A importância da desapropriação de terras para fins de reforma agrária reside na sua capacidade de garantir a justiça social e promover a inclusão de trabalhadores rurais sem-terra na produção agrícola. Ao possibilitar o acesso à terra e a recursos públicos, como crédito, assistência técnica e infraestrutura, a reforma agrária é uma ferramenta importante para o desenvolvimento rural e a redução das desigualdades sociais no campo, sem contar a maior oferta de alimentos na mesa das famílias brasileiras e também aumentar a exportação; entretanto, a desapropriação de terras à reforma agrária é um processo complexo e muitas vezes enfrenta resistências por parte dos proprietários de terras, que contestam as avaliações de produtividade realizadas pelo INCRA e questionam os valores de indenização oferecidos pelo governo. Além disso, o processo de desapropriação muitas vezes é marcado por conflitos no campo, fruto da resistência dos proprietários e da falta de políticas públicas adequadas para garantir a segurança dos trabalhadores rurais sem-terra durante o processo de ocupação das áreas desapropriadas.
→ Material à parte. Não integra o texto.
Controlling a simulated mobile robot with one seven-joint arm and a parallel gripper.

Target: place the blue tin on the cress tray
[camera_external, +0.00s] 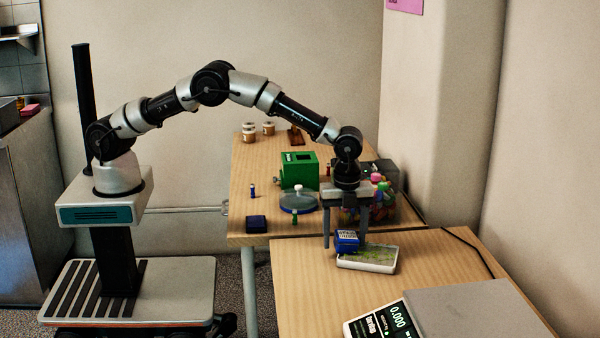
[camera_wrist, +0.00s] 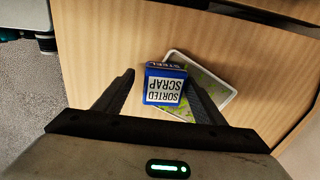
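The blue tin (camera_external: 347,239), with a white label, is at the back left part of the cress tray (camera_external: 378,266), a shallow white tray with green inside. In the wrist view the tin (camera_wrist: 165,84) reads "SORTED SCRAP" and overlaps the left part of the tray (camera_wrist: 228,101). It looks to rest on the tray, but its underside is hidden. My gripper (camera_external: 345,238) points down over the tin, with its fingers on either side. In the wrist view my gripper (camera_wrist: 160,77) is open; a gap shows left of the tin, and the right finger is close beside it.
A scale (camera_external: 385,322) and a grey slab (camera_external: 475,312) are at the front of this table. The table behind holds a green box (camera_external: 298,170), a dark blue box (camera_external: 256,224), a round dish (camera_external: 298,204) and a clear bin (camera_external: 395,207). Wood left of the tray is clear.

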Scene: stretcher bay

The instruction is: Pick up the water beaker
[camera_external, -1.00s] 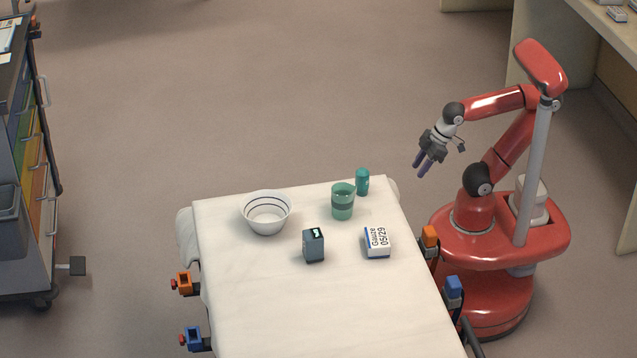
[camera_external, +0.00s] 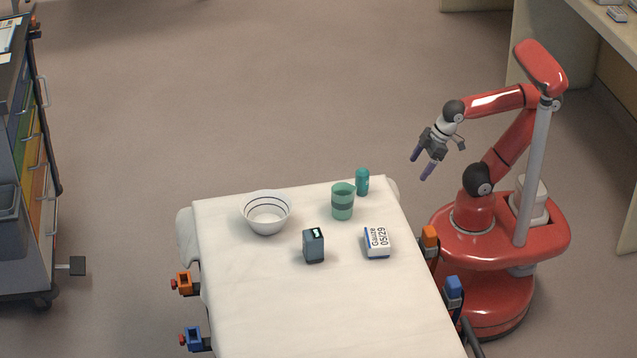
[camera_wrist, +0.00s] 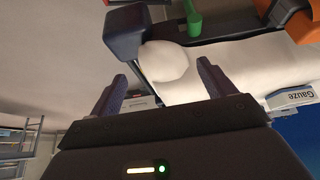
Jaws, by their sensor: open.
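The water beaker is most likely the green translucent cup (camera_external: 342,202) with a darker band, standing upright on the white stretcher (camera_external: 290,310) near its far end. My gripper (camera_external: 421,168) is open and empty, in the air to the right of the stretcher's far end and apart from the beaker. In the wrist view its two dark fingers (camera_wrist: 163,85) are spread with nothing between them. That view shows the white stretcher end beyond the fingers; I cannot make out the beaker there.
A teal bottle (camera_external: 362,182) stands just behind and right of the beaker. A white bowl (camera_external: 267,213) is to its left, a small grey device (camera_external: 313,245) in front, and a gauze box (camera_external: 377,242) front right. A drawer cart (camera_external: 35,150) stands at far left.

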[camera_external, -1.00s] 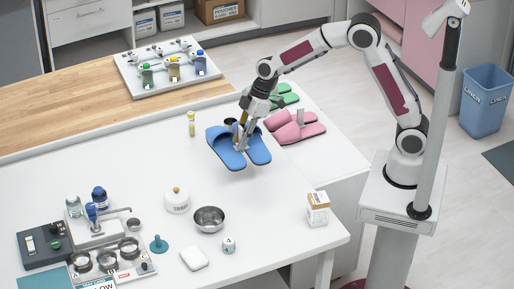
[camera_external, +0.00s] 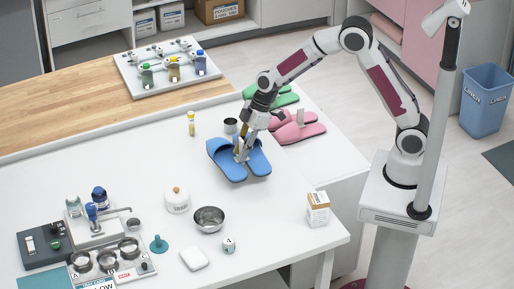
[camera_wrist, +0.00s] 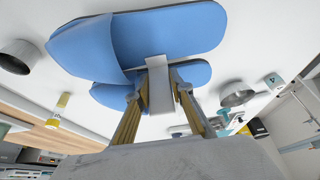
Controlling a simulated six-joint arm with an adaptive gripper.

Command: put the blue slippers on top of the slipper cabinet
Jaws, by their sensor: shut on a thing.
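The blue slippers (camera_external: 239,159) are a pair side by side over the white table, toes towards the back left. My gripper (camera_external: 242,150) is shut on the pale tab between them. In the wrist view the blue slippers (camera_wrist: 150,45) fill the top, and the yellowish fingers of my gripper (camera_wrist: 160,88) close on the pale tab. I cannot tell whether the soles touch the table. The low white cabinet (camera_external: 338,150) at the table's right side, which looks like the slipper cabinet, carries pink slippers (camera_external: 296,132) and green slippers (camera_external: 285,96).
A small dark cup (camera_external: 230,125) and a yellow-capped vial (camera_external: 191,124) stand behind the blue slippers. A steel bowl (camera_external: 209,219), a white jar (camera_external: 177,201) and a small carton (camera_external: 318,208) stand towards the front. The table between the slippers and the carton is clear.

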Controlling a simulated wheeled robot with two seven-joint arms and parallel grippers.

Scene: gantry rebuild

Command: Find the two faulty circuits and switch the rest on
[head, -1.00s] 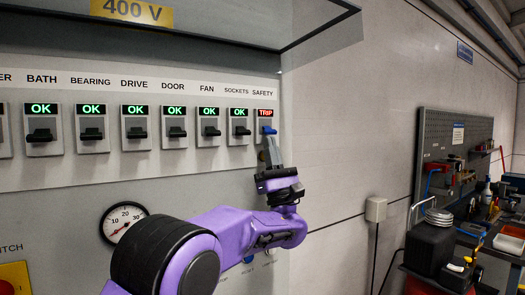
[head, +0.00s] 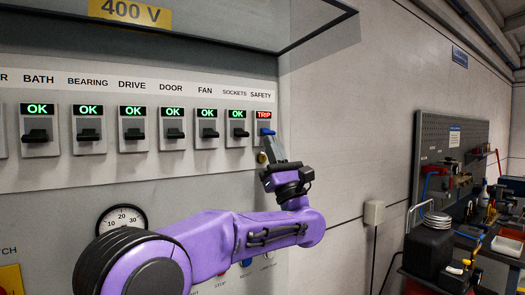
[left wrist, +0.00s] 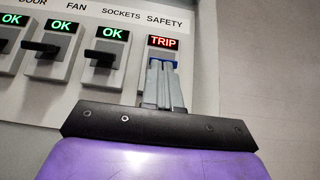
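A row of breakers on the panel shows green OK displays over black levers: BATH (head: 40,134), BEARING (head: 88,130), DRIVE (head: 134,129), DOOR (head: 174,129), FAN (head: 208,129) and SOCKETS (head: 238,128). The SAFETY breaker (head: 264,115) at the right end shows a red TRIP display and has a blue lever (head: 267,131). My right gripper is not in view.
A dial gauge (head: 122,218) sits low on the panel, partly behind my left arm. A hood edge juts out above the breakers. The wall to the right is mostly bare, with a grey box (head: 374,212). A tool pegboard (head: 440,150) and cluttered bench stand farther right.

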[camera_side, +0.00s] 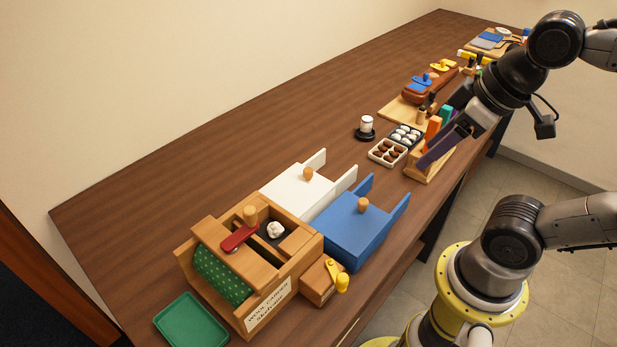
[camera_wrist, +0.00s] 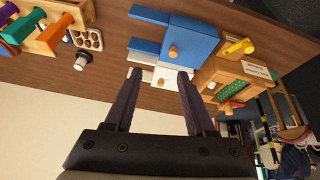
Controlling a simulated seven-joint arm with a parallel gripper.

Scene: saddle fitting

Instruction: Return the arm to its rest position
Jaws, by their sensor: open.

O Movimento dos Trabalhadores rurais Sem Terra é uma organização horizontal e coletiva, que valoriza a liderança coletiva e o protagonismo de todas as pessoas envolvidas no movimento, portanto, não há uma figura ou liderança específica que seja considerada a principal porta-voz do MST no debate nacional, contudo, alguns dos principais nomes que têm representado o MST em debates e eventos são João Pedro Stédile, um dos fundadores do movimento e membro da direção nacional; Débora Nunes, membro da direção nacional e responsável pela área de educação do movimento; e Kelli Mafort, também membro da direção nacional e responsável pela área de gênero.
O MST tem sido fundamental nesse processo de mudança, mostrando que é possível produzir alimentos de qualidade de forma sustentável e valorizando a agricultura familiar. O movimento já conseguiu muitas conquistas, mas ainda há muito a ser feito. A sociedade brasileira precisa reconhecer a importância da reforma agrária e apoiar a luta do MST por justiça social no campo.